> _WHAT IS REQUIRED_: Work out how many lines of the material below mention the word "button"; reply with the number only.

> _GIVEN MATERIAL_:
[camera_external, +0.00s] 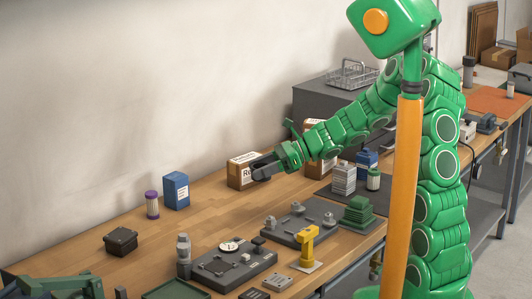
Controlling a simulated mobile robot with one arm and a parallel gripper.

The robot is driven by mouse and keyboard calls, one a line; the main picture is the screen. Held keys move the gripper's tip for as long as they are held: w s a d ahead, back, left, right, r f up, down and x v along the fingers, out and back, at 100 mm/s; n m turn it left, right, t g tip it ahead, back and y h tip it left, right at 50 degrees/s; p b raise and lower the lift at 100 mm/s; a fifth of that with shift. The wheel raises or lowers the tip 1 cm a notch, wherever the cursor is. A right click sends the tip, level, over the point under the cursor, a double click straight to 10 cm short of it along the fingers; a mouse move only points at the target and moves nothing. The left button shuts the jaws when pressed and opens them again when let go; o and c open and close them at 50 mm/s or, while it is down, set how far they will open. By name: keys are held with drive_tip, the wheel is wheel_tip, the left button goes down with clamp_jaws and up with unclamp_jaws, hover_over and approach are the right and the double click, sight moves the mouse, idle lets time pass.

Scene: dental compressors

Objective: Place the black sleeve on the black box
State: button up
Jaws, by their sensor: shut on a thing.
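The black box (121,240) is a low, dark, square block on the wooden bench at the left, with its top clear. My gripper (268,164) is over the back of the bench, in front of a brown carton, well to the right of the black box. It is shut on a small dark thing at its tip, which appears to be the black sleeve (262,174). The dark fingers and the dark sleeve blend together, so the sleeve's outline is hard to make out. I cannot tell whether it touches the carton behind it.
The brown carton (240,169) stands right by my gripper. A blue box (176,190) and a purple-capped cylinder (152,205) stand between it and the black box. A grey plate with a dial (232,266) and a yellow stand (307,245) are in front. Bare wood surrounds the black box.

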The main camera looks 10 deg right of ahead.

> _FINAL RESULT_: 2